[Some records]

==*==

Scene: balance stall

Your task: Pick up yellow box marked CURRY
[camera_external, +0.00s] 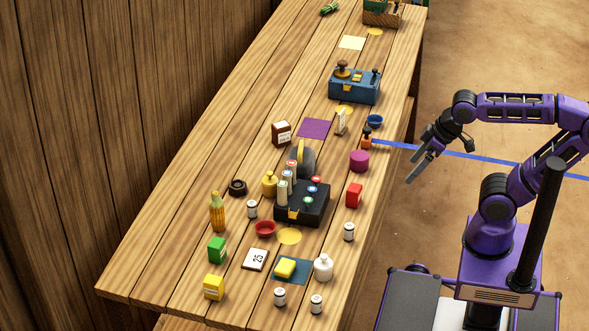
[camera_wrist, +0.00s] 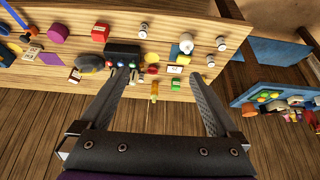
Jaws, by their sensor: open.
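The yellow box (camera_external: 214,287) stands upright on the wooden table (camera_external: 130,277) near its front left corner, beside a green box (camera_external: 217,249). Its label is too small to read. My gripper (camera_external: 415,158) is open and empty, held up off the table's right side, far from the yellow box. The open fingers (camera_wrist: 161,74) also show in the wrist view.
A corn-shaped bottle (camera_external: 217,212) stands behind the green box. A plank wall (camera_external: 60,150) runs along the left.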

==*==

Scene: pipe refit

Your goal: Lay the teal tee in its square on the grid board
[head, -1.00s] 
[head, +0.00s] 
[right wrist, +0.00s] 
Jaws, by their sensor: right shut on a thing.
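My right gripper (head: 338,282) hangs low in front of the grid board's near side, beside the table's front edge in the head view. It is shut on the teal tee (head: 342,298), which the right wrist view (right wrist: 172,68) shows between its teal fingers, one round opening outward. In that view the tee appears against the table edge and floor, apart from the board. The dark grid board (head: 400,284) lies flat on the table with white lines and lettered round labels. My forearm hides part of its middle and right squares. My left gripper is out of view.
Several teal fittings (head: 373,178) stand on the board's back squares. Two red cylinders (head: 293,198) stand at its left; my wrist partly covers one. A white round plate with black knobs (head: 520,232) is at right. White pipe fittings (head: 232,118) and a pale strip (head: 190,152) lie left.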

==*==

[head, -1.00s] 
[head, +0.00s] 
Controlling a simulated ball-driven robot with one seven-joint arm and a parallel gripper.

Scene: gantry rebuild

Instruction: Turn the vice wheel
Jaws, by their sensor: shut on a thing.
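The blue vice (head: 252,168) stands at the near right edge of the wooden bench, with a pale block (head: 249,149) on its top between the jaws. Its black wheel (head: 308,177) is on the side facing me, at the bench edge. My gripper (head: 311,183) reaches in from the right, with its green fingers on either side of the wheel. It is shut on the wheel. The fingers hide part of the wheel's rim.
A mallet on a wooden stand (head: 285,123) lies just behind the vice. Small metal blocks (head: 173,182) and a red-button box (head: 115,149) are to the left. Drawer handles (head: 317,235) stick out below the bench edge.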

==*==

To do: Reply with one number: the count of lines in the entries that include the word "Your".

Answer to the task: 2